In a calmer, more generous mood the next time he sees Polly, Rob approaches her car and runs alongside as she frantically starts to drive away: “Please don’t hit me,” she says when he catches up. Before Rob can respond, Polly confesses through tears that she actually thinks Frankie’s innocent. “I mean, look at him,” she says, gesturing to her own son in the backseat. “He’s a savage. I hate him.” In the same breath, she apologizes for what she’s said and puts her face in her hands. Rob launches into an apology too: He’s sorry he shouted at her; her kid, though a liar, is probably fine. “I mean, look at me,” he says. “I’m a mess. I can’t provide for my family. I have diarrhea every day.” He starts a sentence about secrets only to be interrupted by his son, who’s chomping on his dad’s hand. Eyes narrowed with this new knowledge, Polly pulls away, vindicated. “He’s never done that before!” Rob yells after her, shaking his hand in pain and laughing in disbelief.
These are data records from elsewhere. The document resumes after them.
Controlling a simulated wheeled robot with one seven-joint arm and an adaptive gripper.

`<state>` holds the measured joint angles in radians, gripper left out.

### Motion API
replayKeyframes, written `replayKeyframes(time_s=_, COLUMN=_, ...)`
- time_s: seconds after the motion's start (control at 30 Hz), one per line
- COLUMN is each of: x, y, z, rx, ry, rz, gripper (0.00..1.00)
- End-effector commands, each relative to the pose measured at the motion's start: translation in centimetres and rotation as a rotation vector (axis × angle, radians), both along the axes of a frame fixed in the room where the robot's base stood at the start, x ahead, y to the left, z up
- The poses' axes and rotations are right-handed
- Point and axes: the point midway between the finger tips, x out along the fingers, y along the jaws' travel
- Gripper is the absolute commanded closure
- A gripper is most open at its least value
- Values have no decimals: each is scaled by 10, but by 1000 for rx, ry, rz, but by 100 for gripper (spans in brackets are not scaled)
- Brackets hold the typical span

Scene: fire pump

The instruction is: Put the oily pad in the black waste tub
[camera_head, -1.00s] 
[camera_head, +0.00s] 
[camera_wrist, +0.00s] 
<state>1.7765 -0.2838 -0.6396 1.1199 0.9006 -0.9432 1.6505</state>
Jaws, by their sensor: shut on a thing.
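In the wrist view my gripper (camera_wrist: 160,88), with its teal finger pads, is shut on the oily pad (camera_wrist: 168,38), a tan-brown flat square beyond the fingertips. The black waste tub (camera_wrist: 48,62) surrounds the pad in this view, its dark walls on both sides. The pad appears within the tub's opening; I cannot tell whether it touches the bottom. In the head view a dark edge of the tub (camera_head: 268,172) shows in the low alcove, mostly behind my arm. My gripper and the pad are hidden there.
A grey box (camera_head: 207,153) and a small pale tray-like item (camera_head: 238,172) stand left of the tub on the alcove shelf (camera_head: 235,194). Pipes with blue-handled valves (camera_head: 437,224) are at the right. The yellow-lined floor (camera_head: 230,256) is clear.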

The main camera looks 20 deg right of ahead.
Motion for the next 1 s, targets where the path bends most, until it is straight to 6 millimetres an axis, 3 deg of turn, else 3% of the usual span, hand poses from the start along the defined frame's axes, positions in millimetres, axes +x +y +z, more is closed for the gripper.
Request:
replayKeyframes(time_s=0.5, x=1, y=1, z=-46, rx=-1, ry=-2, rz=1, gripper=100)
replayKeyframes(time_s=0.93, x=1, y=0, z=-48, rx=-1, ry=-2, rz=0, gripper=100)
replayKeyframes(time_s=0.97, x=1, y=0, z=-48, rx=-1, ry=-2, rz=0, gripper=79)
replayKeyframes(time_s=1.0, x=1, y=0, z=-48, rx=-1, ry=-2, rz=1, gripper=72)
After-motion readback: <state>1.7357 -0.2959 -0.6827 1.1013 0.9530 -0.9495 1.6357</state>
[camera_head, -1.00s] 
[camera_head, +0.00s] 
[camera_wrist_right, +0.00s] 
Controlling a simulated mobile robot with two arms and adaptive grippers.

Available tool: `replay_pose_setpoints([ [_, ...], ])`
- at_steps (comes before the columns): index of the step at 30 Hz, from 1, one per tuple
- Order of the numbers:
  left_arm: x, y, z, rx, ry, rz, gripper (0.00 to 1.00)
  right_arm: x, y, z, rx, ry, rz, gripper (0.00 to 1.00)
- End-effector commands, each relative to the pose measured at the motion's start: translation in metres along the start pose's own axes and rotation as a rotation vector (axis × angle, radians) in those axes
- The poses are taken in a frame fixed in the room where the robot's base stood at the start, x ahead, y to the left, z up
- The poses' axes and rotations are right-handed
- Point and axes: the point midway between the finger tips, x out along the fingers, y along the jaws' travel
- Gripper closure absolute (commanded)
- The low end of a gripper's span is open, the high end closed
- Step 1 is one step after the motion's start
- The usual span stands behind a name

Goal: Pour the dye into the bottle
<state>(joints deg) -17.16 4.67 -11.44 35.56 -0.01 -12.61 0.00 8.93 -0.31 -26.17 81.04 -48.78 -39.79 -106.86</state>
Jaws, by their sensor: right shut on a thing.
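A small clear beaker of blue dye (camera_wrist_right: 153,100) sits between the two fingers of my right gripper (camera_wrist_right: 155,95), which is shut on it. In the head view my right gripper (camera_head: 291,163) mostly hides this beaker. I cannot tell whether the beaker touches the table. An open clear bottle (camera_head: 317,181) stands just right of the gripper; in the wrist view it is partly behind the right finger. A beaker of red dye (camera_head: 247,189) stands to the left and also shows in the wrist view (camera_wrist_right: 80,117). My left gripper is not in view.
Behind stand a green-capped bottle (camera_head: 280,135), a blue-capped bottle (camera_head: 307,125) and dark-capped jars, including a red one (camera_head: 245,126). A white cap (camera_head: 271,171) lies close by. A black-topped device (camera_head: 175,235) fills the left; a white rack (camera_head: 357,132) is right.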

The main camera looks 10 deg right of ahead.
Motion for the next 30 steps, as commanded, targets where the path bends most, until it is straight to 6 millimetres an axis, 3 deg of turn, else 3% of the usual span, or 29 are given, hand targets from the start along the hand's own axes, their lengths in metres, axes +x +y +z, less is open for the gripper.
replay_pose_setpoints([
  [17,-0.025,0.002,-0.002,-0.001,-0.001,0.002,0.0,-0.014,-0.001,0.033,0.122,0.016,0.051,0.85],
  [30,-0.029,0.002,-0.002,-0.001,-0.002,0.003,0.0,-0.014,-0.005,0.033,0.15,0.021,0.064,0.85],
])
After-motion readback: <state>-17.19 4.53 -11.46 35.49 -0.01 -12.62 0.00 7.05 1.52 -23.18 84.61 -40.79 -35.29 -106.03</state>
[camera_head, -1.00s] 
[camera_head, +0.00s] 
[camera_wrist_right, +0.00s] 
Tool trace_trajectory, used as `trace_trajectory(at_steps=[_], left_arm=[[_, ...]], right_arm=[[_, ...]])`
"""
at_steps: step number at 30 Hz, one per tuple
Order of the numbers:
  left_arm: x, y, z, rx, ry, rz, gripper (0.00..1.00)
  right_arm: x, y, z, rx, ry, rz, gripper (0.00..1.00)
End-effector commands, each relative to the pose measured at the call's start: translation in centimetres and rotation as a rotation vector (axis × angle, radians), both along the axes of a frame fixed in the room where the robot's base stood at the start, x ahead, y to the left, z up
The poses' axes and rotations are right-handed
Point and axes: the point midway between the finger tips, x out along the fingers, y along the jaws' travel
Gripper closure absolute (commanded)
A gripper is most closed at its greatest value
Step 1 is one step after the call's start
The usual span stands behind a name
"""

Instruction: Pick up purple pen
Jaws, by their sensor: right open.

It’s a nice twist, a funny one that still gets to the heart of something: Parents of young children are often not nice people who sometimes resort to the tools of kids — yelling, running, making a point by causing someone else pain — when interacting with other adults while under duress. Whether or not you’re partnered to that parent, witnessing another parent in their moment of duress comes with conditions; sympathy is fleeting, often conducted with convenience. Polly might have felt pity for the unemployed man confessing his gastric problems. Instead, she saw and clutched onto something rarer — the opportunity to feel a little bit good, for genuine smugness. It’s likely for feelings like those to sour quickly, to turn into guilt and badness, but you know what? The night of my birthday, I ate all the pizza my poor sick husband gave me, then a good amount of cake. Like a baby, I did nothing to deserve such gifts. I feel bad about that, I really do. But they tasted great.